Leave out the pictures, then reproduce the rest of the material exactly.
-=-=-=-=-
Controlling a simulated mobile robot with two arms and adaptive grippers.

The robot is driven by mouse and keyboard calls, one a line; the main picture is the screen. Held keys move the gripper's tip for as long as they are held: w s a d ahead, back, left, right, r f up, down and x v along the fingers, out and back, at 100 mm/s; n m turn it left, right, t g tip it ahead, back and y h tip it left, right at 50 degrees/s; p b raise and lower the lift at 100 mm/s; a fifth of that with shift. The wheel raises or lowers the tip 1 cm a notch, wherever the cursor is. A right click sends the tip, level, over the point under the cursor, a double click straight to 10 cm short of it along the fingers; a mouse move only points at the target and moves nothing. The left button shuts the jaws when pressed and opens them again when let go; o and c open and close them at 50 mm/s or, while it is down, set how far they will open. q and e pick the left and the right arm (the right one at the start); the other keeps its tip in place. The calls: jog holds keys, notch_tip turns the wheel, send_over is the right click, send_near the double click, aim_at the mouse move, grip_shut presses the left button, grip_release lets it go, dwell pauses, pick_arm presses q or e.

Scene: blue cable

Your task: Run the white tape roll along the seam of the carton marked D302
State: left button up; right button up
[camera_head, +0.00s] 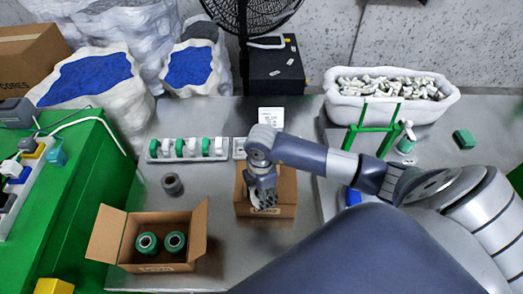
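A closed brown carton (285,190) stands on the grey metal table in the middle, with a small printed label on its front face that is too small to read surely. My right gripper (263,198) points down over the carton's top and covers much of its left and middle. Something pale shows at its fingertips, perhaps the white tape roll, but I cannot tell it from the fingers. The carton's seam is largely hidden by the gripper. My left gripper is not in view.
An open carton (116,236) holds two green-and-dark rolls at front left. A dark roll (172,184) stands behind it. A rack (154,156) of green and white pieces and a white card (271,117) lie behind. A green frame (370,130) stands right, before a white tub (337,109).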

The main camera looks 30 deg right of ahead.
-=-=-=-=-
### RESULT OF THE TASK
Controlling a simulated mobile robot with two arms and adaptive grippers.

The robot is driven by mouse and keyboard calls, one a line; the main picture is the screen. Held keys move the gripper's tip for as long as they are held: w s a d ahead, back, left, right, r f up, down and x v along the fingers, out and back, at 100 mm/s; n m turn it left, right, t g tip it ahead, back and y h tip it left, right at 50 degrees/s; p b raise and lower the lift at 100 mm/s; a fifth of that with shift. The wheel raises or lowers the tip 1 cm a notch, wherever the cursor is. A right click sends the tip, level, over the point under the cursor, a double click straight to 10 cm short of it along the fingers; a mouse move only points at the target and moves nothing. The left button shuts the jaws when pressed and opens them again when let go; o and c open and close them at 50 mm/s or, while it is down, set how far they will open. q and e pick the left and the right arm (the right one at the start); the other keeps its tip in place. The calls: jog holds keys, notch_tip turns the wheel, send_over is the right click, send_near the double click, aim_at the mouse move, grip_shut presses the left button, grip_release lets it go, dwell pauses, pick_arm presses q or e.

Scene: blue cable

Your task: Run the white tape roll along the seam of the carton marked D302
State: left button up; right button up
[camera_head, +0.00s] 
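A closed brown carton (285,190) stands on the grey metal table in the middle, with a small printed label on its front face that is too small to read surely. My right gripper (263,198) points down over the carton's top and covers much of its left and middle. Something pale shows at its fingertips, perhaps the white tape roll, but I cannot tell it from the fingers. The carton's seam is largely hidden by the gripper. My left gripper is not in view.
An open carton (116,236) holds two green-and-dark rolls at front left. A dark roll (172,184) stands behind it. A rack (154,156) of green and white pieces and a white card (271,117) lie behind. A green frame (370,130) stands right, before a white tub (337,109).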

The main camera looks 30 deg right of ahead.

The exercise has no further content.